WHAT YOU NEED TO DO:
Begin with the line that contains "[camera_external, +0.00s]", end with the line that contains "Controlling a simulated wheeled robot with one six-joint", and extract exactly that stretch of lines.

RECORDS SHOWN:
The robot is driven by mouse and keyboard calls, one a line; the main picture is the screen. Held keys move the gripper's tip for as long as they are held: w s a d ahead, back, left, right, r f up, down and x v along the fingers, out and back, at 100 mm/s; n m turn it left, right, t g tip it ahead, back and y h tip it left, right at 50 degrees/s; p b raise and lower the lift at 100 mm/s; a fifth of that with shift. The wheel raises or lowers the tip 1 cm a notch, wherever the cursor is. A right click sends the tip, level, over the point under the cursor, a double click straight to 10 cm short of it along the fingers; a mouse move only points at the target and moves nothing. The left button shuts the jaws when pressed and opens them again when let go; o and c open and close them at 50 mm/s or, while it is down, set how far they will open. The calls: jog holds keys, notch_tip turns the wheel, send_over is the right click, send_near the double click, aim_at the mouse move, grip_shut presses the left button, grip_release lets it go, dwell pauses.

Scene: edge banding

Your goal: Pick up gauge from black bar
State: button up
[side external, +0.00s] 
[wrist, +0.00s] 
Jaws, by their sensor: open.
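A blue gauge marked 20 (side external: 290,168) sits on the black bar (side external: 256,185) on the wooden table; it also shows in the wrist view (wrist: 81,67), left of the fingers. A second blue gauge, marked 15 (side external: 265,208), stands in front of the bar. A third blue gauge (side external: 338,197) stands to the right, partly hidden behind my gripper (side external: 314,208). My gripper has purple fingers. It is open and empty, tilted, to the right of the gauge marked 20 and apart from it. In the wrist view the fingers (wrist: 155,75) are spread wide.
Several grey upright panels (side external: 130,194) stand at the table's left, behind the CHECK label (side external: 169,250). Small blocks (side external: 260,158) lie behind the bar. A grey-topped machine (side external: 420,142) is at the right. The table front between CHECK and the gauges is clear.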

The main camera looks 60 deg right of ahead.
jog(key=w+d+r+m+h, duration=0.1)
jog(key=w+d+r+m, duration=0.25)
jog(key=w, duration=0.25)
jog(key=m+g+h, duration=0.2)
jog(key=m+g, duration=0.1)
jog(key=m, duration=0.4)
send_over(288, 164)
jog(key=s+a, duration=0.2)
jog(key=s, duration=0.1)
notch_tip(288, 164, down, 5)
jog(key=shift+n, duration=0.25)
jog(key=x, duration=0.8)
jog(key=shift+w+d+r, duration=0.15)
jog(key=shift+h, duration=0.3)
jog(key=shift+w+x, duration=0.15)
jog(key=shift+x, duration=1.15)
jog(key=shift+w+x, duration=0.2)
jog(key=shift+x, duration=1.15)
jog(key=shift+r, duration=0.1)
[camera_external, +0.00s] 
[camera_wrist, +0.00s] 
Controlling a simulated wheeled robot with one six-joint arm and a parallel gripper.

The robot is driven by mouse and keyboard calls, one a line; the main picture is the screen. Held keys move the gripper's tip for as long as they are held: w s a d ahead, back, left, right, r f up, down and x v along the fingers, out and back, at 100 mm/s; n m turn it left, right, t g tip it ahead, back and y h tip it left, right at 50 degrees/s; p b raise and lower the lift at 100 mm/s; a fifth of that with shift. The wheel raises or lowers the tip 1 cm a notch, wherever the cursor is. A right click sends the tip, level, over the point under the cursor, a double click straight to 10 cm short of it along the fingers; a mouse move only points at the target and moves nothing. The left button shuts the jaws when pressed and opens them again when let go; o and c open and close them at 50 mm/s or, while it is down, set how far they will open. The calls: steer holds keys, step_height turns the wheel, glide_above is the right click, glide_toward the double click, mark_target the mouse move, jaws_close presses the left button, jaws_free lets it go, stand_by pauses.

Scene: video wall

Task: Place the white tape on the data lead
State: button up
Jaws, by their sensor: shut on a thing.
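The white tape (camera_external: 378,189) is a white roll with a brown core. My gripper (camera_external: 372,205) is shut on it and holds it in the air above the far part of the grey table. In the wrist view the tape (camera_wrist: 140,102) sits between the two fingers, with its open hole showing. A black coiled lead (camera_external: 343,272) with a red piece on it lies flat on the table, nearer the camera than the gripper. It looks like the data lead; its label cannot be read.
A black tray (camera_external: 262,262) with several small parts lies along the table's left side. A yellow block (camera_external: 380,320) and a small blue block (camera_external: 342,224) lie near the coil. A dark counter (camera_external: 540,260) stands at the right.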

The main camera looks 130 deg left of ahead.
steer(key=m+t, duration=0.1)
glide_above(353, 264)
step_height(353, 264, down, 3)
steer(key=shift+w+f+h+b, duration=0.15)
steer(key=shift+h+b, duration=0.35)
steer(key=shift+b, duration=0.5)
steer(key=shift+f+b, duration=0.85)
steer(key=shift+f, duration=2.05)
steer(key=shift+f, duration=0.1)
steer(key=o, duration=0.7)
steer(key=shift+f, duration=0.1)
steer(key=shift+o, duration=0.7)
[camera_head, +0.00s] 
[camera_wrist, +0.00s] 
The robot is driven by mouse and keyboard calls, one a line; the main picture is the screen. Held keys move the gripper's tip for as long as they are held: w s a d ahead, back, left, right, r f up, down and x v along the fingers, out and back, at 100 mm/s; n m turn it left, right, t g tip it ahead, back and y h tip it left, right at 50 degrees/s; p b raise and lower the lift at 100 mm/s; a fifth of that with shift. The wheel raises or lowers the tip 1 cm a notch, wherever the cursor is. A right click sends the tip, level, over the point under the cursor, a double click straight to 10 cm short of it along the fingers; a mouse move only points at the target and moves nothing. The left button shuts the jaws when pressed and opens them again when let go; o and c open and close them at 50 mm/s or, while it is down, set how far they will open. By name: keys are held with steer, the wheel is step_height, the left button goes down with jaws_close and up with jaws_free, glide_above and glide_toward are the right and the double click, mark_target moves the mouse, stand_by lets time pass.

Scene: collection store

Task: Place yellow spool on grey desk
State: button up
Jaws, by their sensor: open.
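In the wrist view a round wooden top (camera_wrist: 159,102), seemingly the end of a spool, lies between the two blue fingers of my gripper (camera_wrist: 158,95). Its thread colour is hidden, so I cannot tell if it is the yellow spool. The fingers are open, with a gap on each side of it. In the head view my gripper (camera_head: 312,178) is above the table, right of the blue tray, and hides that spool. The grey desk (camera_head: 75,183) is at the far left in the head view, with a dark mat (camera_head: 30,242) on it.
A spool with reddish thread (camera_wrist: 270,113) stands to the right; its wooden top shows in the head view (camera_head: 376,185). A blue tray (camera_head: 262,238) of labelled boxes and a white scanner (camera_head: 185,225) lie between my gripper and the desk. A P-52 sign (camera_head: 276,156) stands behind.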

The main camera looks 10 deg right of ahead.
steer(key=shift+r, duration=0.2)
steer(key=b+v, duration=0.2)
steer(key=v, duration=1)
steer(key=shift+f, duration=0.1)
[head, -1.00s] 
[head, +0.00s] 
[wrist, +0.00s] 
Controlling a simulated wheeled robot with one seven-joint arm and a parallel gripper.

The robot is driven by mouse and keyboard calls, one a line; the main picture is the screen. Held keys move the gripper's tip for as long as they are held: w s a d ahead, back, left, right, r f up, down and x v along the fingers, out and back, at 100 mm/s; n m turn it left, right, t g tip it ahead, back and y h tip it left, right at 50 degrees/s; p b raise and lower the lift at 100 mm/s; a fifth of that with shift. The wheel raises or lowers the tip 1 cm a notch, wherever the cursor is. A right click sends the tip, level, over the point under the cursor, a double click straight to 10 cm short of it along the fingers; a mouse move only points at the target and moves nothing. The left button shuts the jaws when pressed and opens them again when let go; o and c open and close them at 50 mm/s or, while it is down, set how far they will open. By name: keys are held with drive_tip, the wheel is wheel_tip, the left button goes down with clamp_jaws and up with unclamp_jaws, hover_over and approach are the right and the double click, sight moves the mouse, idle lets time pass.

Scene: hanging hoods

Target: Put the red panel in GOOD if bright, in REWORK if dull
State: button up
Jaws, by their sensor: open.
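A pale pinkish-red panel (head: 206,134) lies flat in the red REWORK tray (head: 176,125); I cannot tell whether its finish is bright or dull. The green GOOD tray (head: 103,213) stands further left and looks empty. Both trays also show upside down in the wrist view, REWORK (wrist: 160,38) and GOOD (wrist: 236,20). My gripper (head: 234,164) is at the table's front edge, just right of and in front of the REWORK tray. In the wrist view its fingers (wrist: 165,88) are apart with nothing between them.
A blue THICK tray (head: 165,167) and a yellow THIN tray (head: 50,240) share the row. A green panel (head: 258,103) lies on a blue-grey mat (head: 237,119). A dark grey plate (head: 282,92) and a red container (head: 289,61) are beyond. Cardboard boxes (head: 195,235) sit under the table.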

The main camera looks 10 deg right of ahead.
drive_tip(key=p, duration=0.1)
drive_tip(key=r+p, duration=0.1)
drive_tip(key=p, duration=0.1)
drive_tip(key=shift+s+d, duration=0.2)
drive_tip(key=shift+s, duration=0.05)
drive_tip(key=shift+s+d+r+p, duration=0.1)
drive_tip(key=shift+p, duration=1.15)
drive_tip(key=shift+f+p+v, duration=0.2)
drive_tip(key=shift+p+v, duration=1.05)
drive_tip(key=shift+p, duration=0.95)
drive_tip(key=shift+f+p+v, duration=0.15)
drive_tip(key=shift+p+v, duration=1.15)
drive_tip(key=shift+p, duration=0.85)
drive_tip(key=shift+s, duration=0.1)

ANSWER TO THE PROBLEM:
[camera_external, +0.00s] 
[camera_wrist, +0.00s] 
Controlling a simulated wheeled robot with one six-joint arm and a parallel gripper.

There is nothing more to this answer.